--- Begin Dataset extract ---
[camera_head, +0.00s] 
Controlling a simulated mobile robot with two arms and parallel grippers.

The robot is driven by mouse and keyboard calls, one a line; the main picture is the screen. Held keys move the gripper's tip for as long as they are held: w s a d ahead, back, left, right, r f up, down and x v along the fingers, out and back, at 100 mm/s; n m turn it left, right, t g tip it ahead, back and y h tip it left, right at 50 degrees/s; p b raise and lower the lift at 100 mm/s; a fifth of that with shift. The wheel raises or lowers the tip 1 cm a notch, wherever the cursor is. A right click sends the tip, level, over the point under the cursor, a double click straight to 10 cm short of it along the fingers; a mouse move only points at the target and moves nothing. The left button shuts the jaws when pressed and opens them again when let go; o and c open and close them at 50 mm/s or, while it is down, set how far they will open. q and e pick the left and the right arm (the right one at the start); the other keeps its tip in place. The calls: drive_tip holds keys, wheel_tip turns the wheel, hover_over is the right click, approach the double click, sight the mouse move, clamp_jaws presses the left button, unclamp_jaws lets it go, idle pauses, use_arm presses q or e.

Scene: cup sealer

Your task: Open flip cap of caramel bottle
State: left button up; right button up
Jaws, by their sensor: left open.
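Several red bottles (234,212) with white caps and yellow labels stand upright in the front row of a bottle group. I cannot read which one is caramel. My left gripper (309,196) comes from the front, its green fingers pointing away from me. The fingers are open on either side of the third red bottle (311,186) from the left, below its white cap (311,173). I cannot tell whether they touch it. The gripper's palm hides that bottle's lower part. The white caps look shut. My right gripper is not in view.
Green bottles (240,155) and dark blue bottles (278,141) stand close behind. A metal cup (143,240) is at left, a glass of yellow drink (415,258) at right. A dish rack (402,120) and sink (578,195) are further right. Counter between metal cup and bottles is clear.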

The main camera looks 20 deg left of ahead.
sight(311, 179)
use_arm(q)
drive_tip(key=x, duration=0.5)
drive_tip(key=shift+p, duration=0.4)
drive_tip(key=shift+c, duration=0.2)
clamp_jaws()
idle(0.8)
--- End Dataset extract ---
> [Task statement]:
Beginning with the line that contains "Scene: cup sealer" and ending with the line that contains "State: left button up; right button up", repeat exactly those lines and no others.

> [Solution to the problem]:
Scene: cup sealer

Your task: Open flip cap of caramel bottle
State: left button up; right button up

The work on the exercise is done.